With combined revenue of $227m in the past year and a joint 16,000-strong customer base, the enlarged Autonomy believes will have the scale to keep up with market demands for search technology for handling rapidly growing volumes of unstructured data, whether in the form of voice, text or video.
The acquisition opens the way for the next competitive battle in the search market. Fast-expanding Oslo, Norway-based vendor Fast Search and Transfer ASA said it had evaluated Verity and found the price far too high.
Fast CEO John Lervik said: Verity has had little to no growth over the past years, and we see little, if any, synergy between their offerings and Autonomy’s.
But Autonomy chief executive Mike Lynch told Computer Business Review the combined company would give Fast a hard time as it had the strength to attack it in its core eCommerce market.
In the past, Autonomy has been withering about Verity’s capabilities, even claiming it could not be regarded as a competitor because it regarded its technology as so primitive compared with its own concept-based searches. The prime motivation for the deal is to get hold of Verity’s customer base.

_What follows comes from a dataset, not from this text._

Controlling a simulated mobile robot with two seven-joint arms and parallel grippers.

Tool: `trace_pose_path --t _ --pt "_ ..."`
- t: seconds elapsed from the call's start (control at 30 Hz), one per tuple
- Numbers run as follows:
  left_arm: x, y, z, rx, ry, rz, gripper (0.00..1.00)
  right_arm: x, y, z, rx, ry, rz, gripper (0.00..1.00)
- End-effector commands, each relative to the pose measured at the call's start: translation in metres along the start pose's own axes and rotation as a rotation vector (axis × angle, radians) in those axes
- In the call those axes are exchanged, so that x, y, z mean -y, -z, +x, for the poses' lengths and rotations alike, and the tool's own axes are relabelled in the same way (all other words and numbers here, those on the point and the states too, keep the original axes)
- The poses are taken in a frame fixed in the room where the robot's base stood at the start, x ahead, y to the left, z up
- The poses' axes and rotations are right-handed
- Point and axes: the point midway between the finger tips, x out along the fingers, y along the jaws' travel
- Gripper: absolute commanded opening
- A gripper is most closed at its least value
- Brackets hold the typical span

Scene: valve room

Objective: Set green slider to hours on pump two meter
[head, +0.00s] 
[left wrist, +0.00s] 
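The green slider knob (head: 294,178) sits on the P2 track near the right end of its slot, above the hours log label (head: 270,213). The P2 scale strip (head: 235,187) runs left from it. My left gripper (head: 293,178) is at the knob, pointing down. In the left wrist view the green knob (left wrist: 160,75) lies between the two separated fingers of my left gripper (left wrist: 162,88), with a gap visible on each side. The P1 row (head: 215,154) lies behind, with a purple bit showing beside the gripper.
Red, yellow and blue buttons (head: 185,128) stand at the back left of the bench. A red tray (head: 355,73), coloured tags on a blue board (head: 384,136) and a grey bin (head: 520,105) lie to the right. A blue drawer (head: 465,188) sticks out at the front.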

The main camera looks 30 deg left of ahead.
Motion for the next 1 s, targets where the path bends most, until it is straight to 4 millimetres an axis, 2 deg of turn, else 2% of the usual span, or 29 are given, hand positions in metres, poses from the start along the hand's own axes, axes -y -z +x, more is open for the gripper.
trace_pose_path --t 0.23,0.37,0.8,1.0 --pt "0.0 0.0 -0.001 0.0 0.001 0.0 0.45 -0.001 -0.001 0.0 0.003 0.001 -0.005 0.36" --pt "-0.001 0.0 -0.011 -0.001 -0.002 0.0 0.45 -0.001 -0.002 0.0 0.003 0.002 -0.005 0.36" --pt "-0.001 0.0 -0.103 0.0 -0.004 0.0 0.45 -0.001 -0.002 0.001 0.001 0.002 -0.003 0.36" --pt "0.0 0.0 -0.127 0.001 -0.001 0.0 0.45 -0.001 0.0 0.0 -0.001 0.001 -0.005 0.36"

Verity has struggled to keep up with the pace of development in search technologies and its software license revenue has declined from $108.7m in 2001 to $81.1m in 2005. But this has been masked by a strong growth in its services revenue, build on its large installed base, which rose from $36.3m in 2001 $6.1m in 2005 and Autonomy will aim to capitalize on the strength of Verity’s services.
Verity is the larger company, with revenue of $142.6m in its last financial year against $64.7m for Autonomy. But Verity’s recent modest growth and patchy profitability has left investors disillusioned and Autonomy chose a good moment to strike with a $13.50 per share offer, 30% higher than Verity’s $10.37 closing price before the deal was announced.
Autonomy launched its bid only the day after it released a strong set of third quarter figures with net income more than doubling to $1.2m on revenue 75.8% higher at $25.5m.
Verity’s strength is at the low end of the market, illustrated by its 15,000-strong customer base to the 1,000 of Autonomy. Verity’s products for the high end of the market will be moved onto Autonomy’s technology.
In the euphemism of the announcement, Verity’s search product will evolve as an integrated component of Autonomy’s Intelligent Data Operating Layer (IDOL) and a product roadmap is to be announced shortly. Merging products will be easier because, as a more recent entrant to the market, Autonomy’s products have been designed to be compatible with market leader Verity’s.
The one consolation for Sunnyvale, California-based Verity, as it watches the bonfire of much of its technologies, is that Verity CEO Anthony Bettencourt will become CEO of the US subsidiary Autonomy Inc.
What the deal opens up for Autonomy to extend its operations into business process management (BPM), which Verity entered in 2004 with its $50m acquisition of e-forms management company Cardiff Software and $8m purchase of Dralasoft, which offers Java-based workflow, orchestration and business activity monitoring (BAM) software.
This gave it the technologies to support the major standards in the forms industry, including paper, XML, Adobe PDF and Microsoft InfoPath. It now offers BPM products with capabilities for forms design, scanning, optical character recognition, forms recognition, validation, verification, process automation and routing.
However, Verity’s last quarterly filing reports decreased revenue of BPM products. Yet Lynch believes that Verity’s BPM sales record has been good though he ruled out an expansion of offerings in this space.